Marketing Influence on Consumer Behavior

 

Marketing Influence on Consumer Behavior

In grad school, my professor asked his students a question pertaining to consumer behavior, marketing and unknown consumer wants.  As a marketing specialist, I am quite fascinated by consumer psychology, so I decided to share my take on this.

 

 

Question:

Some marketers maintain that consumer insights obtained from consumer research is the only way to create value and satisfy consumer needs and wants. Other marketers disagree and propose that consumers often don’t know or are unable to explain what they need or want.  Who do you think is right?

 

 

My Response:

I believe they are both right.
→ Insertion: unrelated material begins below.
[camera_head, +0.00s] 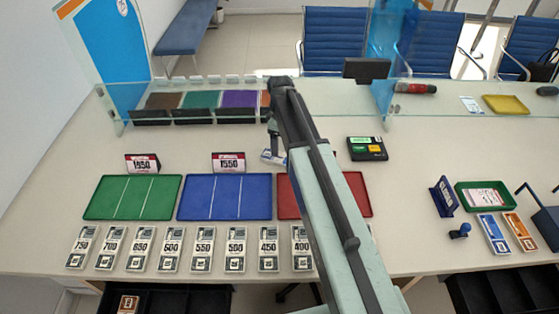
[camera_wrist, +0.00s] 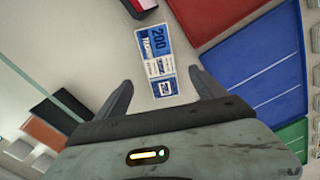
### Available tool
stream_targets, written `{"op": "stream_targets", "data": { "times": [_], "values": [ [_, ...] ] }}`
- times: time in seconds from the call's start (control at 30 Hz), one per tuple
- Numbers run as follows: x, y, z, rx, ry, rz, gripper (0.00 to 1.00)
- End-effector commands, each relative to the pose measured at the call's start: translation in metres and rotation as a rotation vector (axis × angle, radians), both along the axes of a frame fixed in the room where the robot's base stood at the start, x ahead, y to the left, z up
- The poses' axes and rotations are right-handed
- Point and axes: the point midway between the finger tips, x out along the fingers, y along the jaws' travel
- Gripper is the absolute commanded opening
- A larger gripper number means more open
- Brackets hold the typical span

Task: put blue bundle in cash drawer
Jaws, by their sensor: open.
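A blue-and-white bundle marked 200 (camera_wrist: 158,55) lies flat on the counter in the wrist view, between and beyond the fingertips of my gripper (camera_wrist: 160,80). My gripper is open and empty. In the head view, my gripper (camera_head: 276,143) points down over this bundle (camera_head: 269,157), which my arm partly hides. Another blue-and-white bundle (camera_head: 492,234) lies at the right, beside an orange one. An open black drawer (camera_head: 195,302) shows at the bottom left with a brown item in it. Another open black drawer (camera_head: 500,292) shows at the bottom right.
Green (camera_head: 112,211), blue (camera_head: 190,211) and red (camera_head: 367,185) trays lie on the counter. A glass screen (camera_head: 430,123) runs along the back. A black device (camera_head: 367,155) and a small green tray (camera_head: 462,197) are to the right.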

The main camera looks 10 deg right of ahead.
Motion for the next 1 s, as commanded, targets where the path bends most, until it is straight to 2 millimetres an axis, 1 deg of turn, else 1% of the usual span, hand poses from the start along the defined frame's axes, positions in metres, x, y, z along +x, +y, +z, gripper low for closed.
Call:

It is true that consumers often don’t know or are unable to explain what they need or want. However, in order for marketers to identify and satisfy those needs and wants, consumer research is necessary.

 

 

My example is from my personal experience. Facebook advertising is one of the many ways I promote my clients’ businesses. One small business I worked with specialized in baby products. One product in particular is a fruit/vegetable feeder, teether and pacifier in one. Most new parents with teething babies already own teething toys and pacifiers. So in this case, our marketing pitch was ‘train your baby’s taste buds’. With the current health craze, we decided to identify a need the consumer did not know they had. The need to train and manage the food choices their children will make in the future. We also stated how convenient it was to have all three functions in one. Eliminating clutter and subsequently saving money.

 

Like most digital platforms that engage visitors, Facebook conducts direct and indirect research. This is done by polls, Facebook engagements and cookie monitoring. Using this information, we would promote our digital ads to new parents in the United States. We would specifically target new parents who are already interested in Teethers and Pacifiers. We did not target a specific income group because this product was/is under $15. We also know that most new parents are usually connected to other new parents on Facebook. This means that any form of engagement on the Ad, even if it’s not a direct purchase, will increase our organic (non-paid) reach. Their Facebook friends will see their ‘likes’ and comments.

 

Thanks to consumer research and our ability to identify an unknown need. This hyper targeting strategy increased sales by almost 50% in the first year of implementation.